In the same way the Sith seize control over the galaxy at the end of the Prequel Trilogy. We knew that was coming because “Star Wars” (aka “A New Hope”) opened up with a struggling rebellion against the evil Empire. And just as the Sith go on to make their Death Star so the Noldor go on to make their Rings of Power.

Now this is the interesting thing for me because the One Ring is sometimes compared with the Death Star by fans who want to talk about similarities between the two stories. And there are similarities in purpose. But whereas the Death Star is used to control the galaxy through fear, the One Ring is used to control others through direct mind control. The One Ring is more like a Jedi’s mind trick magnified to galactic scale. Imagine what Darth Sidious could have accomplished if he had trapped the Fellowship of the Ring in some bizarre crossover tale (okay, I am sure someone has written that story somewhere).

Either way, you cannot have the defining the struggle in The Lord of the Rings without some bad guys (High Elves of the West) doing something evil (creating Rings of Power) prior to the story. The situation has to be such that great evil already exists in Middle-earth. Why? Because Tolkien did not have the luxury of showing how evil would gain control over Middle-earth in his sequel to The Hobbit.

It would be generations before a reading public would have the patience to tolerate a “rise and fall and redemption” saga cover 12-20 books. In fact, when I attended World Fantasy Con in 1992 I asked a panel of world-famous fantasy authors, who were deploring the endless production of LoTR-like trilogies, if it were conceivable that someone could plan a 20-book saga (I already had an outline for one written at home). The entire audience, a few hundred people, groaned so loudly that the panelists felt no need to answer my question, although Roger Zelazny gamely pointed out that it was already sort of happening just because publishers kept asking for more sequels. Zelazny died before he was able to finish a second series of novels about his fantasy world Amber, but other authors who went on to write huge cycles included Christopher Stasheff and Robert Jordan.

Today you almost cannot sell a major fantasy series if you don’t have 20 books in mind. The readers expect to learn more about your fantasy world than a single book can possibly reveal. These mega stories did not begin with Tolkien (Mark Twain, for example, wrote four Tom Sawyer novels if you include Hucklebery Finn). But mega stories are now what everyone wants, from five-year television show arcs to multi-decade comic book sequences (not allowing for endless reboots).

When Tolkien was writing fiction and Lucas was creating the Star Wars universe all that megastory stuff still lay in the future. They had to show their audiences that there was indeed “an end” to the story (even if it was not “THE end”). And in both endings good guys had to win, some guys had to die, and everyone had to rejoice that a great evil had passed.

Only by revealing how their stories ended were both Tolkien and Lucas free to go back to tell how their stories began.
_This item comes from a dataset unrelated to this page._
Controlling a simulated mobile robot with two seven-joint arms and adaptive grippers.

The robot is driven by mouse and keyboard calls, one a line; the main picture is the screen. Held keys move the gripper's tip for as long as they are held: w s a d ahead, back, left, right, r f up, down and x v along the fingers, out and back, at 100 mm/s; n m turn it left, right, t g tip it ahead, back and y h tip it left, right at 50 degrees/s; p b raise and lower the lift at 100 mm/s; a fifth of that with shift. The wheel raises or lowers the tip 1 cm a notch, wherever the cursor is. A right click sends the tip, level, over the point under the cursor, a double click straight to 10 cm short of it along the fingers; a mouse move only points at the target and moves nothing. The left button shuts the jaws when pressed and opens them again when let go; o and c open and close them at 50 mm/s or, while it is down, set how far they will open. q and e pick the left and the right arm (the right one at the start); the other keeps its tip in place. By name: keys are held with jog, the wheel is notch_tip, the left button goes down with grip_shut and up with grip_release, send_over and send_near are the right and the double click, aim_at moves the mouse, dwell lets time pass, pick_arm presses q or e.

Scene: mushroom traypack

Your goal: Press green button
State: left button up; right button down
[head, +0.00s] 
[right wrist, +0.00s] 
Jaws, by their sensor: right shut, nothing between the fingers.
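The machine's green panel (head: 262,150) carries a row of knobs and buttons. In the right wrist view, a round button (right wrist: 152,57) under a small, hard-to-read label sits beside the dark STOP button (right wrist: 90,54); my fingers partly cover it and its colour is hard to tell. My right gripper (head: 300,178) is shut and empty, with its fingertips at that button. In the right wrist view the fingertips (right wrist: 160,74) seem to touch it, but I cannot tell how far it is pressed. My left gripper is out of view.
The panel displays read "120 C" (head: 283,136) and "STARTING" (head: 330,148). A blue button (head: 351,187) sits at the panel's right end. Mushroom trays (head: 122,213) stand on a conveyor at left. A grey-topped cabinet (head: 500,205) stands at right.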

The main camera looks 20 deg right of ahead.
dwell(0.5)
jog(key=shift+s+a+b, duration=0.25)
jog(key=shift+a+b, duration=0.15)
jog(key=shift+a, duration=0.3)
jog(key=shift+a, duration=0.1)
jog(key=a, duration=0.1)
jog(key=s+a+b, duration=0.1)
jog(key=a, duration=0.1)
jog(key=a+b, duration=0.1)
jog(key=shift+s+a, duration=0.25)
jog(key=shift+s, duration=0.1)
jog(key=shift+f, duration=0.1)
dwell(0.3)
There are Some Wise Old Guys in Both Star Wars and Middle-earth You cannot escape the endless comparisons between Obi-Wan Kenobi and Gandalf, but I’m going to compare Yoda to Treebeard and Tom Bombadil. You cannot tell “Star Wars” without Yoda and you cannot tell The Lord of the Rings without Bombadil and Treebeard. All three characters serve an important purpose in both sagas: they bear witness to a yet more ancient past than the official “beginning” of the sagas. Technically The Silmarillion begins with Iluvatar in the Timeless Halls but “Quenta Silmarillion” quickly gets to the part where there are Elves in Middle-earth and from those Elves come the Finwëans and Elwëans.

Tolkien’s Middle-earth saga is rightly the story of the descendants of Finwë and Elwë. Lucas’ Star Wars saga is rightly the story of the Skywalker family. But in both sagas there exist older, wiser beings who step up to fill in some gaps in knowledge. And when our end-of-story heroes need some special help the Old Wise Guys come in to offer final bits of sage advice before wandering off into the past to be forgotten.

Bombadil and Treebeard may go on living in Middle-earth but they are never heard from again. Yoda fades into the Force (although he becomes a “Force ghost”). Part of the mystique of the long-winded fantasy saga is the imparting of wisdom from an ancient elder to a young disciple. Belgarath teaches young Garion in The Belgariad, Zeddicus teaches Richard Rahl in The Sword of Truth, and so on. The trope is repeated in endless stories. If the elder is not physically present to lecture the headstrong young future savior then there is almost inevitably an ancient archive where the needed wisdom resides.

So maybe it is not fair to compare Star Wars and The Lord of the Rings this way, but the Old Wise Guys are integral to both stories. And both Obi-Wan Kenobi and Gandalf die, only to come back stronger than before. You really cannot tell this kind of family saga without a few Old Wise Guys hanging around to dispense wisdom and explain things for the audience (which is their main function in the story).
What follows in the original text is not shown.